WASHINGTON - Professional hockey players are naturally positive people. That's what retired Washington Capitals captain Dale Hunter used to say. And last night, the Capitals seemed to prove it.
They are in a down-to-the-wire battle for a playoff spot in the NHL postseason. They need wins, and on a night when they lose, they hope the Carolina Hurricanes, whom they're chasing for the Southeast Division title, loses, too.
Last night, the Capitals lost to the San Jose Sharks, 5-2, and Carolina won, stretching its division lead back to eight points. And the Caps, who were battling toe-to-toe with the Sharks for 30 minutes, might have hidden in the training room brooding. Instead, they seemed to take heart.
"We outplayed them in the first period," said Jaromir Jagr, who dominated much of the play. "We made one mistake, and they scored. And then, they got that 5-on-3 advantage, and ... once they got the two-, three-goal lead, with their confidence, we didn't have a chance any more. But we've got 21 games left, and it's not over till it's over."
The Capitals could see they had had a chance. Except that 10:08 into the second period, right wing Dainius Zubrus' stick sliced into San Jose Shark Mike Ricci's face for a four-minute major penalty for high sticking and Ken Klee was called for cross-checking with 1:40 left on the Zubrus penalty. And the tightly contested hockey game began to unravel.
Before that, the Caps had stood toe-to-toe with the Pacific Division leader. They had fallen behind 2-1 on a seeing-eye goal by Alexander Korolyuk.
"I don't think we respected Washington as much as we should have," said Owen Nolan, who scored on the two-man advantage for a 3-1 Sharks lead. "We knew it was going to be a tougher game, but we weren't ready to work in the first period. ... I think the [5-on-3] was a big turning point."
Two minutes after the double penalty ended, the Sharks scored again for a 4-1 margin.
Through the years, the Caps and Sharks have split their games, 8-8-1, and entering last night's game, both clubs were on hot streaks: Washington, riding the longest unbeaten streak of its season at 4-0-1. But San Jose came out with its seventh straight win, its season's best.

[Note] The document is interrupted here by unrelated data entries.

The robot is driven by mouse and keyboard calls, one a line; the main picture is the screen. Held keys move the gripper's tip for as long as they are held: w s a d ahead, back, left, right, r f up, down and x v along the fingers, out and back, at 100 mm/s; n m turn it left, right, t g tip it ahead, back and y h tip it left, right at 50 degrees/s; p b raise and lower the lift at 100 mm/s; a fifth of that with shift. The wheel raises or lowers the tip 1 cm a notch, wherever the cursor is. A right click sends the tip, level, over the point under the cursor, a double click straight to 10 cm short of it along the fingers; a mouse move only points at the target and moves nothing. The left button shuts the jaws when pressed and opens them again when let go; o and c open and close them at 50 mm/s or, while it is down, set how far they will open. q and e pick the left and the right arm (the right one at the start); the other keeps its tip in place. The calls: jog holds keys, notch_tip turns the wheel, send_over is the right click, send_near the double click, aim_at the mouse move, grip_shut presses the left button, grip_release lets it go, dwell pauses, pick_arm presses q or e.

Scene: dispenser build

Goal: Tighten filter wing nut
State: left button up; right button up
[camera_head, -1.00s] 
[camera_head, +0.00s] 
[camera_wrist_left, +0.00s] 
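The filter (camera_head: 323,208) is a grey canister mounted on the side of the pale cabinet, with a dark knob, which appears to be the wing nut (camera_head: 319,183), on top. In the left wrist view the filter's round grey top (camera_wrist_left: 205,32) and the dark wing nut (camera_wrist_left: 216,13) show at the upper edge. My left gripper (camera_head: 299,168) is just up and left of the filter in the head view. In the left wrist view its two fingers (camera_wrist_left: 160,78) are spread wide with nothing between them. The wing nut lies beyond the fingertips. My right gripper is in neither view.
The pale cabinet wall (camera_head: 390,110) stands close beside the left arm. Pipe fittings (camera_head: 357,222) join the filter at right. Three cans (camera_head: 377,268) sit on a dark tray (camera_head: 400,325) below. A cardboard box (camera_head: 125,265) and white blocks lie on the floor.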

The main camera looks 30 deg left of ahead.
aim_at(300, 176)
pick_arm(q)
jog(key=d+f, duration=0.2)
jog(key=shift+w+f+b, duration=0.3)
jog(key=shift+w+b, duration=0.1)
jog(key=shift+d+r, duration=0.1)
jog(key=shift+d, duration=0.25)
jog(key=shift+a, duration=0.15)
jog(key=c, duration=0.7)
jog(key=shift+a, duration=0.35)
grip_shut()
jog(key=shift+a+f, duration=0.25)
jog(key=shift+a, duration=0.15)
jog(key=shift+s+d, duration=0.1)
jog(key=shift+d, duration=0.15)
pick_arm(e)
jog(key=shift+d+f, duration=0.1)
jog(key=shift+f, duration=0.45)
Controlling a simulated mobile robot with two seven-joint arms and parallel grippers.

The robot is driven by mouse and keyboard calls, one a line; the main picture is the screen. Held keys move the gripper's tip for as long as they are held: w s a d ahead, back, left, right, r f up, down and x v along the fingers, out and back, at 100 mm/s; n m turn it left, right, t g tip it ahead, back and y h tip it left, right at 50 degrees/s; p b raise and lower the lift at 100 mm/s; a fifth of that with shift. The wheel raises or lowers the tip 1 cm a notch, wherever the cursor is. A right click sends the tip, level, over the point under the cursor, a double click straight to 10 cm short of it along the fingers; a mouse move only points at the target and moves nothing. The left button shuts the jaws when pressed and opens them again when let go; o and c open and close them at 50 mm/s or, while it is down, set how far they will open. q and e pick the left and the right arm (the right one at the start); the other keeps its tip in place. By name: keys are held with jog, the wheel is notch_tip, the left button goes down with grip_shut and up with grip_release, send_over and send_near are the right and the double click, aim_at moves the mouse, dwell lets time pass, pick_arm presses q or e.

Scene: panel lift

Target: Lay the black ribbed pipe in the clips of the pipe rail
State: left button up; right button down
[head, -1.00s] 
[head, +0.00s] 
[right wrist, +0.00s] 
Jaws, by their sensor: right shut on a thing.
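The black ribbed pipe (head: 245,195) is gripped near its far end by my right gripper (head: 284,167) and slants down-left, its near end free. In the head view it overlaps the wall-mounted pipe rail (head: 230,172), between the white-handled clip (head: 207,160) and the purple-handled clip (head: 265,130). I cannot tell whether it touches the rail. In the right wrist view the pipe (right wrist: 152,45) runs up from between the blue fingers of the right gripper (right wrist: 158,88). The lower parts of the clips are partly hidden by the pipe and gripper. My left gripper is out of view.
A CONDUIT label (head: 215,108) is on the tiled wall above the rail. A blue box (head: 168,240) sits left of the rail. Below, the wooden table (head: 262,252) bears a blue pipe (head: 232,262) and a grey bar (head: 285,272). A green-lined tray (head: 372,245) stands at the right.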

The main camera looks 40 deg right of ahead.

"We didn't expect to go undefeated to the end of the season," said Capitals coach Ron Wilson. "I thought we played very well. We outplayed them, but they outscored us. We have to find a way to eliminate their chances and finish ours."
San Jose 1 3 1 - 5
Washington 1 0 1 - 2
First period - 1, San Jose, Graves 11 (Harvey, Bradley), 5:09. 2, Washington, Jagr 20 (Oates), 7:01 (pp). Penalties - Gonchar, Was (ob.-hooking), 1:33; Hannan, SJ (boarding), 6:34; Bradley, SJ (tripping), 14:14; Rathje, SJ (interference), 19:10. Second period - 3, San Jose, Korolyuk 3 (Stuart, Marleau), 5:37. 4, San Jose, Nolan 15 (Damphousse, Suter), 13:02 (pp). 5, San Jose, Thornton 18 (Ricci, Sundstrum), 15:18. Penalties - Zubrus, Was, double minor (high-sticking), 10:08; Klee, Was (cross-checking), 12:28. Third period - 6, Washington, Gonchar 19 (Jagr, Oates), 18:45. 7, San Jose, Damphousse 15, 19:25 (en). Penalties - Washington bench, served by Pettinger (unsportsmanlike conduct), 11:22; Simon, Was, misconduct, 11:22; Hannan, SJ (tripping), 14:31. Shots on goal - San Jose 8-7-9-24. Washington 10-7-10-27. Power-play opportunities - San Jose 1 of 5; Washington 1 of 4. Goalies - San Jose, Nabokov 27-16-5 (27 shots-25 saves). Washington, Kolzig 20-24-6 (23-19). A - 16,301 (18,672).